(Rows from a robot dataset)
---+---
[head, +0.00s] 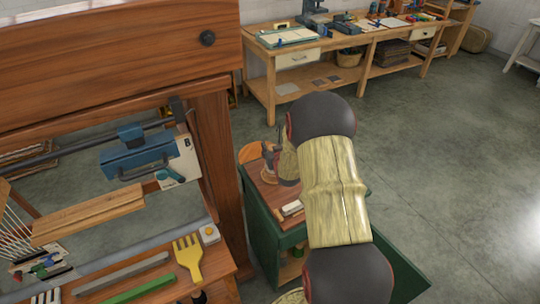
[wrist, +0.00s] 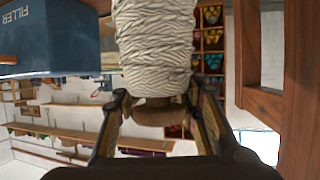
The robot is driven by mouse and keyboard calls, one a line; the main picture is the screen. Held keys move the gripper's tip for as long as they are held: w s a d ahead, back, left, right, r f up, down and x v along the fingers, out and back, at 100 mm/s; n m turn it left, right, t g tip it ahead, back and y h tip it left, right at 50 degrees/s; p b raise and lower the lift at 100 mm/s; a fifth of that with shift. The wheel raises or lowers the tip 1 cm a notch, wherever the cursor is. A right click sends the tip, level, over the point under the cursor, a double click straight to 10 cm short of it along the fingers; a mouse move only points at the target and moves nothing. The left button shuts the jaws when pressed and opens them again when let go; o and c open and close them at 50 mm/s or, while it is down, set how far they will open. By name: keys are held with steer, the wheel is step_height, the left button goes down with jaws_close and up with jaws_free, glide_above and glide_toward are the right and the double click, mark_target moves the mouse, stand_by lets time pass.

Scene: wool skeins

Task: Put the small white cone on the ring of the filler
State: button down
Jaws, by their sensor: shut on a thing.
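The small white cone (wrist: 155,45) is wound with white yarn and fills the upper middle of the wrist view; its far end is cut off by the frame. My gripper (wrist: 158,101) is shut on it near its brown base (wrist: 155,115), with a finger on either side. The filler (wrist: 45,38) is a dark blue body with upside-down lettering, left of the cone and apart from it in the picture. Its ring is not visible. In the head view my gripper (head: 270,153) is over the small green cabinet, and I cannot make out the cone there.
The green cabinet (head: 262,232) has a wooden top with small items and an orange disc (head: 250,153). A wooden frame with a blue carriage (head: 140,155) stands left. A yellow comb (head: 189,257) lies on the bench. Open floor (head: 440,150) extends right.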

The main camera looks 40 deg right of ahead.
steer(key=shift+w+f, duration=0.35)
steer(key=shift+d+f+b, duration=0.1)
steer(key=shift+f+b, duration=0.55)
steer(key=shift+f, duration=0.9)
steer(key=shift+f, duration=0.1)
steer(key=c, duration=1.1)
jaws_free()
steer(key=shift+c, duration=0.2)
---+---
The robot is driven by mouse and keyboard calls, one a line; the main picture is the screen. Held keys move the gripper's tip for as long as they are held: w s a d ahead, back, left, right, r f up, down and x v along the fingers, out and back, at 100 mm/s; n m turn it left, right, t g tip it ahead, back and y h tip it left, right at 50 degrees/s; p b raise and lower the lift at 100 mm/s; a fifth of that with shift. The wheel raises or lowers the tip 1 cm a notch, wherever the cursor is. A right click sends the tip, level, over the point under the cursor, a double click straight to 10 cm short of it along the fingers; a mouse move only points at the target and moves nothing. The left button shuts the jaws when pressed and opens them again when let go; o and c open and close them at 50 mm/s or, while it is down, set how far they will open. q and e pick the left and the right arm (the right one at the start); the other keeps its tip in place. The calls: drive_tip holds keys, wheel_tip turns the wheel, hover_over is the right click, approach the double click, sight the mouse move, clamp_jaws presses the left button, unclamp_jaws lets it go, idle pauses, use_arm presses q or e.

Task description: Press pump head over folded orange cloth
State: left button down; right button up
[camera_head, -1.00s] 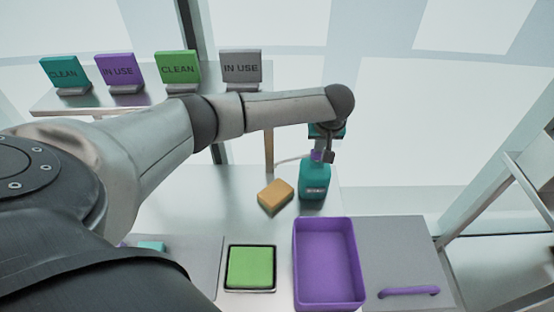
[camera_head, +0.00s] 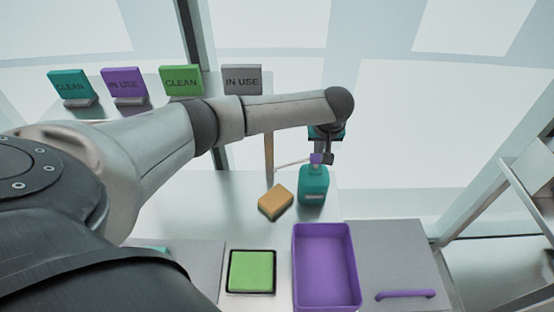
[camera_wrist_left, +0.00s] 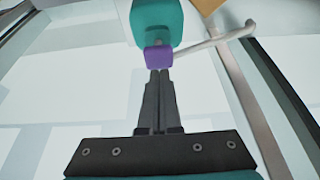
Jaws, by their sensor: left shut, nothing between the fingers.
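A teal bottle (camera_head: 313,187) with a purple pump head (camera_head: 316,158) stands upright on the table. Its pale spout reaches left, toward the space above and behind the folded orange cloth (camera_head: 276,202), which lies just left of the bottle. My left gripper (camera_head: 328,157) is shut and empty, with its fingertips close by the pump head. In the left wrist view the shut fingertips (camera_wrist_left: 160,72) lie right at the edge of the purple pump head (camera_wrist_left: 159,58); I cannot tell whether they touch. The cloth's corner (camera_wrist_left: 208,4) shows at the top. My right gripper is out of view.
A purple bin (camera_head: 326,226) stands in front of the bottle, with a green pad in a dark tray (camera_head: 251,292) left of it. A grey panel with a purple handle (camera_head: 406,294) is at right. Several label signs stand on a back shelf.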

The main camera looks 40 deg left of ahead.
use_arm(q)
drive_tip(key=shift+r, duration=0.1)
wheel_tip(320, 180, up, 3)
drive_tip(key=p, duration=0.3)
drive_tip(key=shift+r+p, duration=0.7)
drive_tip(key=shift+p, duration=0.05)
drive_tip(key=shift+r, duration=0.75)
---+---
Return each line where "Task" shows up.

— Result below —
Task: Put the small white cone on the ring of the filler
Task description: Press pump head over folded orange cloth

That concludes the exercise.